DATASET EXTRACT:
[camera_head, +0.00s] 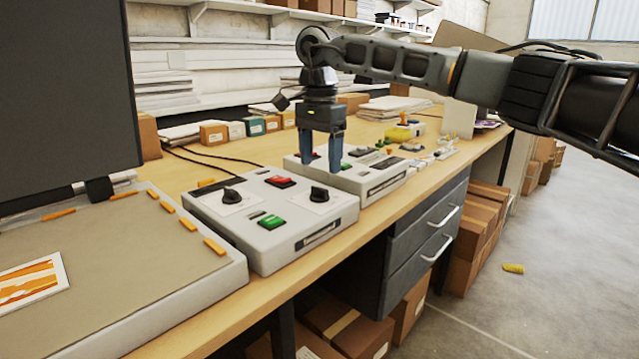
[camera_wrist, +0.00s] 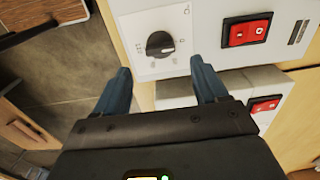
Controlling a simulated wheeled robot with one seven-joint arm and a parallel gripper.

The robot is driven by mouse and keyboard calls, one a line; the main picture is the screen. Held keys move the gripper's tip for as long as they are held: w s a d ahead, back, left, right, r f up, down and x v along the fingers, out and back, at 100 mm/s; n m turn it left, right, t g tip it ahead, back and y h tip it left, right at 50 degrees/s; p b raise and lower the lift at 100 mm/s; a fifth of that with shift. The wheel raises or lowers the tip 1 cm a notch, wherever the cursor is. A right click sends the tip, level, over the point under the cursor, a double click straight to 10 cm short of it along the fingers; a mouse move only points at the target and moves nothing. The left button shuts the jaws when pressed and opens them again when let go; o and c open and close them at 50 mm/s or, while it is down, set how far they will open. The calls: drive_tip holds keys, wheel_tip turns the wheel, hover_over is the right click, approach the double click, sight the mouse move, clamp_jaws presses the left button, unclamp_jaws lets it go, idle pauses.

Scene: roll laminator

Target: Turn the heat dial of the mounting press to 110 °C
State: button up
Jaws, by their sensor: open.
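A pale grey control box (camera_head: 262,252) stands on the bench with two black dials, a left one (camera_head: 231,196) and a right one (camera_head: 318,194). Between them are a red switch (camera_head: 280,182) and a green button (camera_head: 271,222). Which dial is the heat dial I cannot tell.
A second control box (camera_head: 375,186) with its own switches stands just behind, partly hidden by my fingers. A flat press bed (camera_head: 120,275) with a raised dark panel (camera_head: 60,90) is at the left. Drawers (camera_head: 425,235) are under the bench; open floor lies right.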

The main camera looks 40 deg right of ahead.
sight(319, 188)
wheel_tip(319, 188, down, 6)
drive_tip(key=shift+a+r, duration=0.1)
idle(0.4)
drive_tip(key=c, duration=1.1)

PROBLEM REQUIREMENTS:
Copy nothing but the lines from the top of the material through the line holding "Controlling a simulated", exactly as written; omit pictures.

SOLUTION FOR THIS EXERCISE:
[camera_head, +0.00s] 
[camera_wrist, +0.00s] 
Controlling a simulated wheeled robot with one seven-joint arm and a parallel gripper.

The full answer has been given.